Honestly, as someone who enjoys messing around in the kitchen, I brightened at the thought that Chef Academy might actually include a little in the way of instruction in how to be, well, a chef. I wouldn't go as far as the novice chef who said that chefs are the new rock stars, but wanting to be a chef is very obviously the new "Maybe I should just leave my job and open a coffee shop" for my generation, so any chance the TV can give to teach us how to do this crap is much appreciated. To be honest, Bravo's reigning Top Chef, one of the best reality shows ever on the dial, doesn't offer a lot in the way of good, old-fashioned cooking instruction (not that it needs to), so there's an opening for a show that combines something of the competitive spirit of that one with the how-to notion of the old Julia Child show.
So when Novelli pulled aside bespectacled, soon-to-be wife Carissa, who may be my new favorite reality TV character ever what with her mother-in-law impressions and the like, to show her how to crush garlic using her knife, it was the sort of thing you don't get too often from reality TV. It was the kind of value-add you want to see in your reality TV, akin to when Top Chef breaks down a particularly complex recipe or the footage of other countries seen on The Amazing Race. Novelli's instructions were clear, easily delivered and the sort of thing that any burgeoning chef could pull off in their own kitchen, even if he recited them all in less than 30 seconds. If the rest of the show were more like this, it might be the companion to Top Chef Bravo so obviously wants it to be (sort of Top Chef: Babies, I guess).
Like most of the Bravo workplace reality shows, Chef Academy is based around one compelling personality at its center that all of the other personalities revolve around. Novelli, as it turns out, is kind of a fun guy, even if the only credential the narrator breathlessly recites for him is the fact that he was deemed the World's Sexiest Chef.

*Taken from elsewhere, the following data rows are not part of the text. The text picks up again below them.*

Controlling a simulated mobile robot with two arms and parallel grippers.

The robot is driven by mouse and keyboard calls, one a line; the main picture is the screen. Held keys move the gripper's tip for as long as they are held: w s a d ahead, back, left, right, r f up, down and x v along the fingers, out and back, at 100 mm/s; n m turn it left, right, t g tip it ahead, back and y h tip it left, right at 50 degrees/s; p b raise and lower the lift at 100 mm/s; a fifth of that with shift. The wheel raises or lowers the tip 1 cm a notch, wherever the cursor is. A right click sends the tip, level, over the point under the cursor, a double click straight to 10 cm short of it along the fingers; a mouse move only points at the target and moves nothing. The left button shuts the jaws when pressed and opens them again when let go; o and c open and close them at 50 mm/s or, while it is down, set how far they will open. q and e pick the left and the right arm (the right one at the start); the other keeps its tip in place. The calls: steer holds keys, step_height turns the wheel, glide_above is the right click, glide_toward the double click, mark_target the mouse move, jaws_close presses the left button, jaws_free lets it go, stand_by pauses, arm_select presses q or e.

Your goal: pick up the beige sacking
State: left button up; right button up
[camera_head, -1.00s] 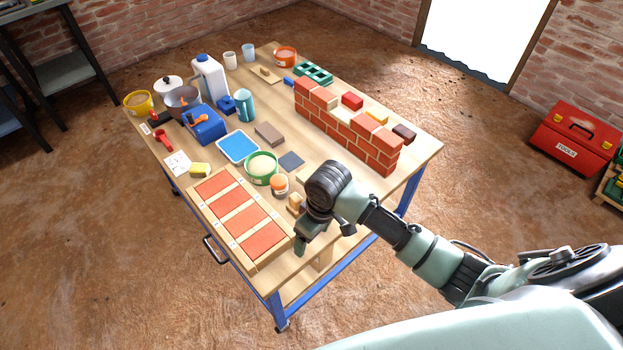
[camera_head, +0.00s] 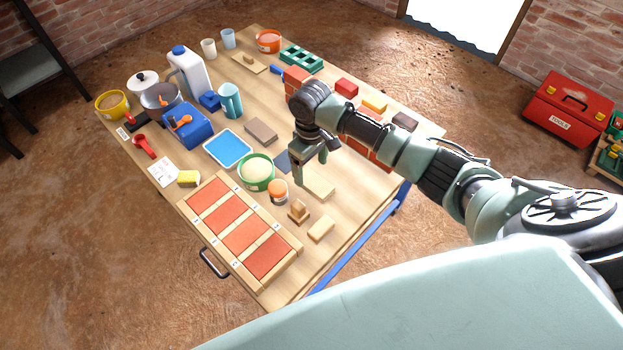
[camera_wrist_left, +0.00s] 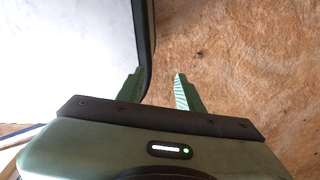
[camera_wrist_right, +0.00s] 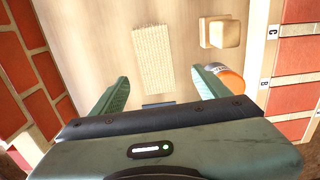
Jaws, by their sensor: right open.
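The beige sacking (camera_wrist_right: 153,58) is a flat woven rectangle on the table. In the right wrist view it lies ahead of and partly between the fingers of my right gripper (camera_wrist_right: 160,76). In the head view the sacking (camera_head: 319,187) shows just right of and below my right gripper (camera_head: 309,173), which is open and empty above the table. The hand hides a little of the area behind it. My left gripper (camera_wrist_left: 160,75) is open and empty in its wrist view, with bare floor beyond; it is outside the head view.
A wooden block with a grip (camera_head: 299,212), an orange-topped jar (camera_head: 278,190) and a dark pad (camera_head: 286,161) lie near the sacking. The brick wall (camera_head: 366,150) stands to its right. A tray of red panels (camera_head: 215,190) lies to its left.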

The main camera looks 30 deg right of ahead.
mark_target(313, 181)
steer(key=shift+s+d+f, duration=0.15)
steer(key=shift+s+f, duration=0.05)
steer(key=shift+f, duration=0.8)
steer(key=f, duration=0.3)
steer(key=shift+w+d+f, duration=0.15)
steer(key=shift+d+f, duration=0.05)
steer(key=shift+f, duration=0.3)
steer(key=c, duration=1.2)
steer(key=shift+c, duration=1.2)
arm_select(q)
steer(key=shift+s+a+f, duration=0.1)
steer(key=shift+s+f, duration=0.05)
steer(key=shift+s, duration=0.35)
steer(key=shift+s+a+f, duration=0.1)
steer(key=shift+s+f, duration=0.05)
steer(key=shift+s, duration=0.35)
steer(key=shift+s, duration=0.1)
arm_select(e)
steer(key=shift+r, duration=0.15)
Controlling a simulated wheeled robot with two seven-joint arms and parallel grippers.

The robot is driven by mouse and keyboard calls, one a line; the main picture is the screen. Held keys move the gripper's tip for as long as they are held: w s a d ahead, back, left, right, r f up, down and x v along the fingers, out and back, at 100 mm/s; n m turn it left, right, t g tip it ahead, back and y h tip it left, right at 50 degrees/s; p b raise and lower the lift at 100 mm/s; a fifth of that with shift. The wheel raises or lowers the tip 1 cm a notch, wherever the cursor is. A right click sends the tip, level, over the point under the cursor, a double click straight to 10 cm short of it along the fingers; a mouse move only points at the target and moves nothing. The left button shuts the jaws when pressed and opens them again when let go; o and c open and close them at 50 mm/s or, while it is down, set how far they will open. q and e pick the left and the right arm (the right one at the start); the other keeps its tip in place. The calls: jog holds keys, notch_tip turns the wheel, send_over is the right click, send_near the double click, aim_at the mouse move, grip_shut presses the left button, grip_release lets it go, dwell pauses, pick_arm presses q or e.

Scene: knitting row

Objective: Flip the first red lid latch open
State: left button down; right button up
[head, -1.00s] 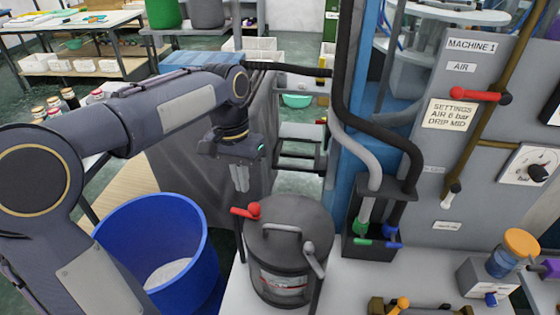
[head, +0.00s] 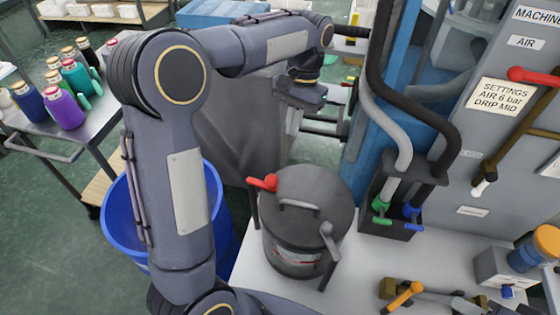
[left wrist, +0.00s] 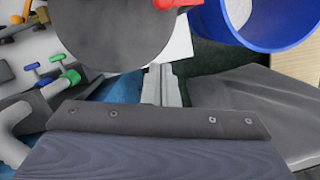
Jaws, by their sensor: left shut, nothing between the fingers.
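A dark grey round pot (head: 290,245) with a flat lid (head: 325,195) and a top handle stands on the white table. A red lid latch (head: 263,183) sticks out at the lid's left rim; it also shows at the top edge of the left wrist view (left wrist: 176,3). A grey latch (head: 328,242) is on the lid's front right side. My left gripper (head: 293,122) is shut and empty, behind and above the pot, apart from the red latch. In the left wrist view its fingers (left wrist: 161,84) point toward the lid. My right gripper is not in view.
A blue bin (head: 118,215) stands left of the pot, partly behind my arm. Right of the pot is a hose holder (head: 388,228) with green and blue taps. A brass valve with an orange handle (head: 403,297) lies at the front. A bottle cart (head: 105,110) stands at left.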

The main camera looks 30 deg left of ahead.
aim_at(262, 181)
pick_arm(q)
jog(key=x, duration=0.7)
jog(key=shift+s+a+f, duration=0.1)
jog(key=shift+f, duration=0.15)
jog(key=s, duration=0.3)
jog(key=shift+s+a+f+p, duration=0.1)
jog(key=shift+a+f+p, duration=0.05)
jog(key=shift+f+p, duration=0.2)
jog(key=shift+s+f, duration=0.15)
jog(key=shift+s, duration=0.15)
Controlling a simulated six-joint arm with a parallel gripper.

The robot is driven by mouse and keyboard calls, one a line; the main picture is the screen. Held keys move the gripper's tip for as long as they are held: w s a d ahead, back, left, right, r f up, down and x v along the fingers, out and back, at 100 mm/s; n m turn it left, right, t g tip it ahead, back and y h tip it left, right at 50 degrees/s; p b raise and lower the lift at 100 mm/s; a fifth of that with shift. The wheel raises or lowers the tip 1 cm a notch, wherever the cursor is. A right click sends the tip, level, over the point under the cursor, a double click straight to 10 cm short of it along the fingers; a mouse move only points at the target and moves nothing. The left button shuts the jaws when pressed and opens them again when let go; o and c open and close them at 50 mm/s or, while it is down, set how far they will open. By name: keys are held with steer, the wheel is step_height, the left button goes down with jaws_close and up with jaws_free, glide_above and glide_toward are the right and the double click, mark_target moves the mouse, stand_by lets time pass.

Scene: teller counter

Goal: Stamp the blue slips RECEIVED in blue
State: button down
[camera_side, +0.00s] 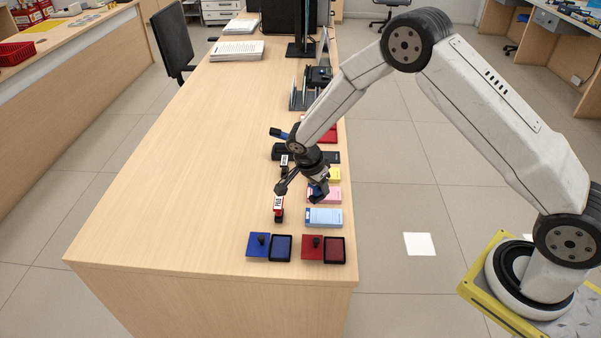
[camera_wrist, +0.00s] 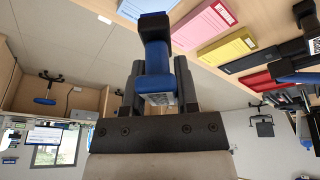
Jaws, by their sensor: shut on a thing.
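My gripper (camera_side: 300,190) is above the counter's right part, beside the pink slips. In the wrist view, my gripper (camera_wrist: 157,85) is shut on a stamp with a blue body (camera_wrist: 155,58) and a small label. The stack of blue slips (camera_side: 324,217) lies nearer the front edge than my gripper; part of it shows in the wrist view (camera_wrist: 143,7). The blue ink pad (camera_side: 281,248) lies open at the front, with its knobbed blue lid (camera_side: 259,240) to its left. I cannot read the held stamp's face.
The red pad (camera_side: 334,250) and its lid (camera_side: 312,255) lie right of the blue pad. A red stamp (camera_side: 279,210) stands left of the blue slips. Pink slips (camera_wrist: 203,24) and yellow slips (camera_wrist: 228,46) lie further back. The counter's left half (camera_side: 170,200) is clear.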

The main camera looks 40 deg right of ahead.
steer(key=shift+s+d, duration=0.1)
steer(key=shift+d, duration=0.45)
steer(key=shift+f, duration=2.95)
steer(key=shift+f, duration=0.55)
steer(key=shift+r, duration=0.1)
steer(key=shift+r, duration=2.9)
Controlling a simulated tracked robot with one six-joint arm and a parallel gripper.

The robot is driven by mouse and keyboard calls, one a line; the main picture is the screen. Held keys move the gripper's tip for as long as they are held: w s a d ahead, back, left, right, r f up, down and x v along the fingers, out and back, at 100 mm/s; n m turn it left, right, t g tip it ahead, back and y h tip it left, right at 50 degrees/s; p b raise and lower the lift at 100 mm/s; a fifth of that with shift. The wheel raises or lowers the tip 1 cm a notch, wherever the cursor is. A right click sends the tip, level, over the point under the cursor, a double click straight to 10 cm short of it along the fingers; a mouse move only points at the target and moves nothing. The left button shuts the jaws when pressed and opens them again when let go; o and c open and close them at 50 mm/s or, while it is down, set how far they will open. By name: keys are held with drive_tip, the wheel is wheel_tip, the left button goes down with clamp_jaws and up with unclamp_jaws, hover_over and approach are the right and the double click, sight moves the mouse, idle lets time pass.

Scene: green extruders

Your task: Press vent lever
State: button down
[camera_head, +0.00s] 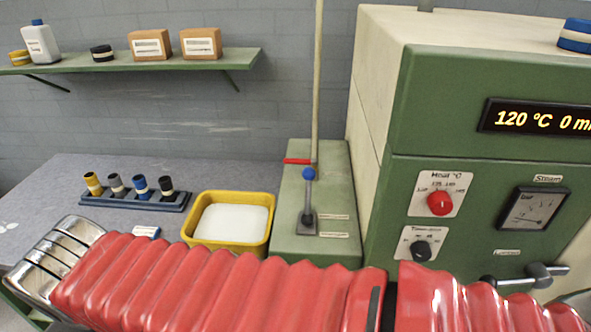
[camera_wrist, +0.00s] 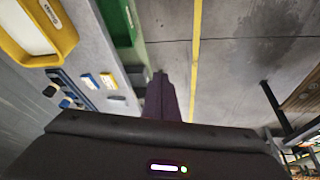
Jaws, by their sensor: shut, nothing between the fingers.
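An upright lever with a blue ball knob (camera_head: 309,174) and a grey stem stands on a green box (camera_head: 330,185) right of centre in the head view. A red handle (camera_head: 297,161) sits at a pale vertical pipe just behind it. The small labels on the box are too small to read, so I cannot tell which of the two is the vent lever. My gripper (camera_wrist: 160,75) shows in the wrist view as dark fingers, shut and empty, over the floor beside the bench. It touches no lever there. In the head view its fingers are not visible; my red arm spans the foreground.
A yellow tub (camera_head: 230,245) with white contents stands left of the green box. A rack of coloured pots (camera_head: 130,198) is farther left. A green machine (camera_head: 480,100) with a display, dials and a gauge (camera_head: 532,208) rises at right. A shelf (camera_head: 130,62) holds small containers.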

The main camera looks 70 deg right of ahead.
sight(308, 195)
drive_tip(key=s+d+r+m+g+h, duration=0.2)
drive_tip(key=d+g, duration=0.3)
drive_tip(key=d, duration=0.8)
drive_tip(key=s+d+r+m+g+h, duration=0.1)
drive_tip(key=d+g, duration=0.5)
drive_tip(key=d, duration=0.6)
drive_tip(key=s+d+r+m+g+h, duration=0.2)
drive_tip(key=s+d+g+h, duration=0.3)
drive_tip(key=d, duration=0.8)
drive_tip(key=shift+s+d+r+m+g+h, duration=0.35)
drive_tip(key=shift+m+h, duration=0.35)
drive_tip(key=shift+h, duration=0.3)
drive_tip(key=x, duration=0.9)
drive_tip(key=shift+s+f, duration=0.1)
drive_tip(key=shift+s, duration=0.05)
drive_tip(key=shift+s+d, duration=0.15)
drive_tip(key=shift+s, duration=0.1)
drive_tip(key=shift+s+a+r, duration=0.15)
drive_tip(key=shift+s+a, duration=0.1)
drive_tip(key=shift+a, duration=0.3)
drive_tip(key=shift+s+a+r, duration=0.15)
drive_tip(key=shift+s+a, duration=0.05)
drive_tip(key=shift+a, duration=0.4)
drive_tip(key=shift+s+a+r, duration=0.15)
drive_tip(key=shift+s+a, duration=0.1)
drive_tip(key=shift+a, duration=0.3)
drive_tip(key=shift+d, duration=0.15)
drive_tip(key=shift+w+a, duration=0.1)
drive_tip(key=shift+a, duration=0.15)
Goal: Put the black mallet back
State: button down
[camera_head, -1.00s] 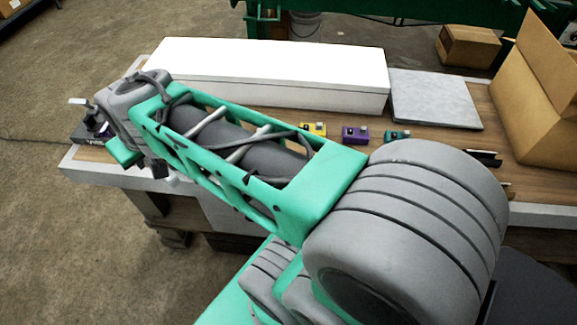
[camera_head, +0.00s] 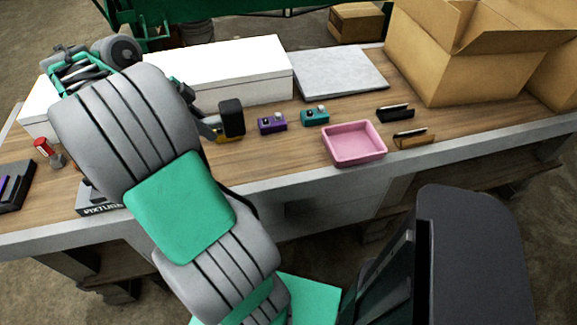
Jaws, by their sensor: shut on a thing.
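The black mallet (camera_head: 231,117) shows its dark block-shaped head just right of my upper arm, in front of a yellow device on the workbench. A short dark length runs left from the head toward my gripper (camera_head: 207,126). My gripper is mostly hidden behind my own arm, and only a small grey and dark part shows. It is shut on the mallet. Whether the mallet touches the bench is unclear. A black stand with white "FIXTURE" lettering (camera_head: 99,199) sits near the front edge, partly covered by my arm.
The workbench (camera_head: 290,160) also holds purple (camera_head: 272,122) and teal (camera_head: 314,115) devices, a pink tray (camera_head: 354,160), two small holders at right, a white box (camera_head: 240,75), a grey slab (camera_head: 340,75) and cardboard boxes (camera_head: 445,65). A red-headed object (camera_head: 44,148) and a black rack (camera_head: 14,187) stand left.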

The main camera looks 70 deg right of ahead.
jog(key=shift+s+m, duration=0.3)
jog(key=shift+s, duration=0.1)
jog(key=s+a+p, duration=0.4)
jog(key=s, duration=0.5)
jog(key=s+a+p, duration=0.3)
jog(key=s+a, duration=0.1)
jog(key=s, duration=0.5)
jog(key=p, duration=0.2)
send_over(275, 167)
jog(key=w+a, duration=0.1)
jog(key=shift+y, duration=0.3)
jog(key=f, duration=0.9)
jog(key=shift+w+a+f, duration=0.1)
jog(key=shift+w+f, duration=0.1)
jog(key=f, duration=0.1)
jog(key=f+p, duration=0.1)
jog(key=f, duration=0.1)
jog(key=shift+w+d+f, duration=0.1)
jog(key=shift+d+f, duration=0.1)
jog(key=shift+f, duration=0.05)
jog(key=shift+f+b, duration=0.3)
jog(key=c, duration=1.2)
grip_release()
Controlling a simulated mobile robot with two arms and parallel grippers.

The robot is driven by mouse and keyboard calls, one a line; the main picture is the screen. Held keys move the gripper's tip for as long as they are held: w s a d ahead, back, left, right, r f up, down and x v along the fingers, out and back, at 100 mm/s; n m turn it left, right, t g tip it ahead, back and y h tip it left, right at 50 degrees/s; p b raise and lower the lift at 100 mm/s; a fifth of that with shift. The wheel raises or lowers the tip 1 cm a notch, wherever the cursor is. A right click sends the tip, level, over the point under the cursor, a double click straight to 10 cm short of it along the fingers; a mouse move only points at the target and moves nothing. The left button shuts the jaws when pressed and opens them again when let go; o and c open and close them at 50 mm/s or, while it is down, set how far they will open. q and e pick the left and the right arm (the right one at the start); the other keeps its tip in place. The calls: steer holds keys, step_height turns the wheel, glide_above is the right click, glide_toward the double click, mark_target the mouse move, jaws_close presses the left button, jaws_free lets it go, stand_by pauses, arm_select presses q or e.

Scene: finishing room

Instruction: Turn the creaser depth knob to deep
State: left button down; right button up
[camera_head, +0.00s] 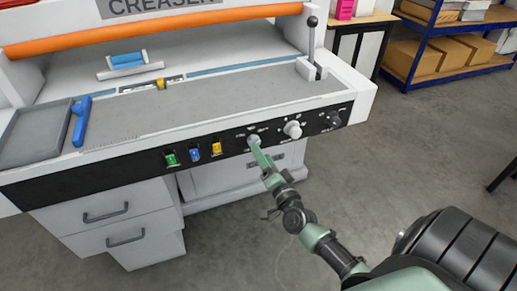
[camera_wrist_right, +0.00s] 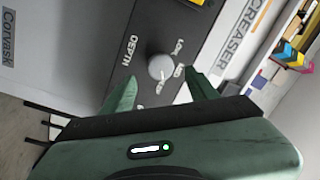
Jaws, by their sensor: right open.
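The depth knob (camera_wrist_right: 160,67) is a round pale grey knob on the creaser's black front panel, with the word DEPTH beside it in the right wrist view. Position labels stand around it; only some can be read, and its pointer setting is hard to tell. In the head view the knob (camera_head: 254,139) is partly hidden by my right gripper (camera_head: 259,150). My right gripper (camera_wrist_right: 162,94) is open and empty. Its green fingers are spread, one to each side of the knob in the picture; I cannot tell whether they touch it. My left gripper is not in view.
Right of the depth knob are a white knob (camera_head: 292,129) and a dark knob (camera_head: 333,118). Left are green (camera_head: 171,158), blue (camera_head: 194,154) and yellow (camera_head: 216,149) switches. A lever (camera_head: 312,45) stands on top. Drawers (camera_head: 120,225) are below; open floor lies in front.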

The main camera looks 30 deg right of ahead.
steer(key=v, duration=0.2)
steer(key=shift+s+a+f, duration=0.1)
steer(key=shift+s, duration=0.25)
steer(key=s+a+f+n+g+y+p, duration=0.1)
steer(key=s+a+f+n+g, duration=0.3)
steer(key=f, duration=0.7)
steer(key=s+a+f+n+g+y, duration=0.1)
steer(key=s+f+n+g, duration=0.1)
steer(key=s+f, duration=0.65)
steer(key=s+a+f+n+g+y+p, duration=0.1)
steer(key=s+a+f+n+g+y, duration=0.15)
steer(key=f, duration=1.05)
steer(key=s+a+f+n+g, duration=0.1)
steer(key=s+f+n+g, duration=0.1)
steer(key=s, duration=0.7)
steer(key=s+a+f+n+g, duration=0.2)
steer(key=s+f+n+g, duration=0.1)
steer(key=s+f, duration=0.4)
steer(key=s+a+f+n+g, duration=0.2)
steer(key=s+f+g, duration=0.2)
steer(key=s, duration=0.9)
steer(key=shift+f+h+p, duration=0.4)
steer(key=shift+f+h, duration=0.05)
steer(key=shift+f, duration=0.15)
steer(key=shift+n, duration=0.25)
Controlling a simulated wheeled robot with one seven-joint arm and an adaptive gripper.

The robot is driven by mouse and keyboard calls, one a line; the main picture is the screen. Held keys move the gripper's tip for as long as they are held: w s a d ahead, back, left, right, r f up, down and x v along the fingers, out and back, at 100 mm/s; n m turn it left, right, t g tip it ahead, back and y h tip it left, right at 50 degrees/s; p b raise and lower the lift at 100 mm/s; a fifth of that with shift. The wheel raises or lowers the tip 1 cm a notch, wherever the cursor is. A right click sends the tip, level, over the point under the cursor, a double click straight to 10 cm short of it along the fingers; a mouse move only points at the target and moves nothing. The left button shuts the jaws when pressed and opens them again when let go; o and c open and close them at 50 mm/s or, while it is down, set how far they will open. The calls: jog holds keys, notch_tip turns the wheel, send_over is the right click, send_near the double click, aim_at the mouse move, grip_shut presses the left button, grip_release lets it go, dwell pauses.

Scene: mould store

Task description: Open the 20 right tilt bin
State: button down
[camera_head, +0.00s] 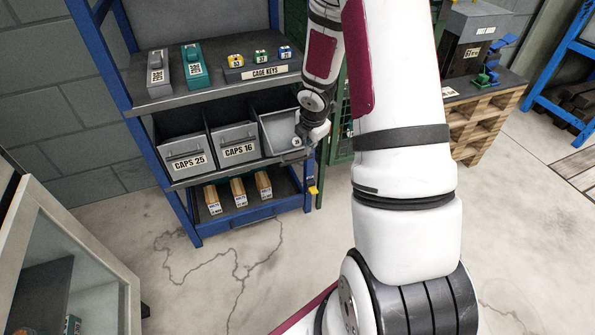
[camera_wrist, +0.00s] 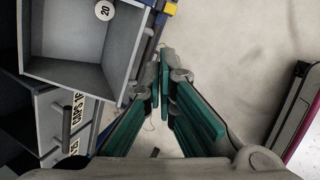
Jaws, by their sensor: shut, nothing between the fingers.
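The right tilt bin (camera_head: 278,132) is the third in the row on the rack's middle shelf. It leans out, with its light grey inside showing in the head view. Its front face and label are hidden. My gripper (camera_wrist: 160,75) has green-padded fingers, shut and empty. It is beside the bin's right side in the wrist view, apart from the inside. In the head view my wrist covers the bin's right edge.
The CAPS 16 bin (camera_head: 235,142) and CAPS 25 bin (camera_head: 187,156) stand upright and closed to the left. A blue rack post with a yellow piece (camera_head: 313,189) is close to my gripper. Small boxes (camera_head: 239,192) stand on the shelf below. The floor in front is clear.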

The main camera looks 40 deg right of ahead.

While he probably has other credentials and while he is fairly handsome, that the series was only interested in this aspect of his personality probably should have given me pause to start with. But Novelli is a neat presence to build a show around, whether he's providing education to the chefs or plucking a hair out of one of their dishes or waxing rhapsodic about Peter Falk, he's not your usual presence at the center of one of these shows, proving more laid back than angry about everything. It would be easy to fear he's going to be Gordon Ramsey, when, instead, he's kind of a lackadaisical type.
The other chefs all run the gamut of reality TV types, from the goofy and whimsical Carissa to the so laid back he seems like he might fall over (the show makes this joke, so it's fair game) Emmanuel to the never not tense Sarah. If you can think of a type that might turn up on a show like this, they're probably here. The breakout character, or at least the one positioned to be the breakout character, is probably Suzanne, whom the show never actually comes out and says is one of the Real Housewives of Orange County but might as well be with her space-y manner and ability to speak solely in catchphrases she seems to have learned from other reality shows. (Sample: "I don't know if you're aware of the people out there. They're not civilians. FYI. Film at 11." There are no ellipses in there because I did not cut anything from that quote.)
Suzanne ends up winning the first challenge, as it were, but it's this challenge that makes the show not quite work as well as it might. For a series that is supposedly not about competition, the chefs all constantly act as though they might be in competition, trying their darnedest to overly impress Novelli when they could probably just get by with showing him that they have the requisite skills. In addition, the lack of competition saps some of the drama from the show simply because the reality template Bravo has stuck the show in is the reality competition template. When Carissa gets a hair in her food and Novelli pulls it out, it's treated like the moment when she might get sent home, despite the fact that we very well know that can't happen.
So, sadly, Chef Academy falls apart at this point, when it might really turn into something interesting, with Novelli showing everyone involved how they could be better chefs. The first half of the episode -when Novelli is arriving in Los Angeles and talking about how much he likes Columbo while checking out his new digs - is the better half, but it's also the half that feels more like a cooking instruction show than anything else, with Novelli subjecting the chefs to a not ideal kitchen setup and offering them tidbits of instruction to get them through. But even that gets undercut by the fact that everything is timed. There's a good show in Chef Academy, about an expert giving his advice to a bunch of novices and the relationships that are built in that fashion, but it's been buried under the specter of another show that doesn't really need to be there.
- This season on Chef Academy, Suzanne is going to say a lot of wacky things! Won't you stick around and find out what they all are? No? Then we'll put all of them in the "this season on" package. No harm, no foul.